On the other hand, the fact that people are inherently discriminatory doesn't excuse the practice. In fact, as we've seen time after time after time, when companies aren't properly regulated and overseen, it allows patterns of discrimination to emerge. (And that's to say nothing about the effects that unregulated and under-regulated businesses can have on the economy here and abroad.)
To put it in terms that your grandparents might understand, a few bad apples can spoil the bunch. And also: give some folks an inch, and they'll take a mile.
As some of us see it, there's no way to ensure that dealer markups aren't used for discriminatory purposes. Of course dealers can discriminate with other perks, too, like incentives, complimentary service, and the like, but those are more transparent. When a dealer offers you a discount, you know how much you're saving. With markups, what you're gaining (or losing) remains a mystery.

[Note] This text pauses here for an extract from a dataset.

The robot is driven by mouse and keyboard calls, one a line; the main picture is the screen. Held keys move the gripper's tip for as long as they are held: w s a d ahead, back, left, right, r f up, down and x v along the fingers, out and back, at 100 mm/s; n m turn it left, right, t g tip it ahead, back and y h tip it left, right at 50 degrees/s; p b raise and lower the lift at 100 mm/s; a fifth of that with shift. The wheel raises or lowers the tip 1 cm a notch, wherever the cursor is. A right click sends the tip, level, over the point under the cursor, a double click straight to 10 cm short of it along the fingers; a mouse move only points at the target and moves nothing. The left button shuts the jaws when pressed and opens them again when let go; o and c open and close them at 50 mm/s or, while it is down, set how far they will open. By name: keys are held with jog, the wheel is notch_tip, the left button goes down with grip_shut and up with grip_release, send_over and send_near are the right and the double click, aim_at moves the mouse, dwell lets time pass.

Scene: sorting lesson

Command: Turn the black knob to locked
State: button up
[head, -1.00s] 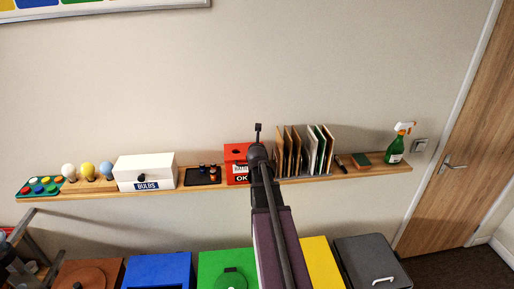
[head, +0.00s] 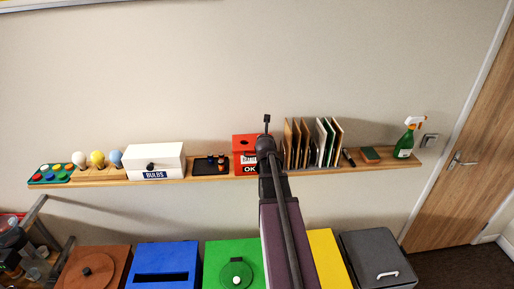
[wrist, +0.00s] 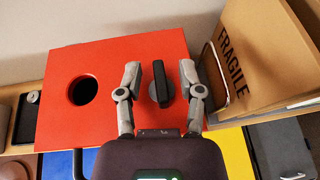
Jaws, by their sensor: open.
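A black knob (wrist: 160,84) with a raised bar handle sits on the red box (wrist: 58,110), right of a round dark hole. The bar runs nearly up and down in the wrist view. My gripper (wrist: 160,74) is open, with one finger on each side of the knob and a visible gap on both sides. In the head view the red box (head: 244,142) stands on the shelf, and my arm hides its right part and the knob. No locked mark is readable in the wrist view.
Upright folders (wrist: 270,45), one marked FRAGILE, stand close right of the red box. On the shelf (head: 215,181), a black tray (head: 205,170) and a white BULBS box (head: 155,157) are to the left. Coloured bins, including a green one (head: 225,258), stand below.

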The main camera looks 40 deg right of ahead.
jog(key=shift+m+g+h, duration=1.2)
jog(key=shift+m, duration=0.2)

Bottom line: oversight of dealership loans may not be the best solution. It adds red tape, arouses suspicions, and doesn't truly address the underlying issue of transparency.
Rather than push for regulation of dealer loans, it might be best to outlaw markups altogether. Until that happens, we recommend that you shop around for auto loans before heading to your local dealership -- at least then you'll have some options. Remember: go prepared, or prepare to spend extra.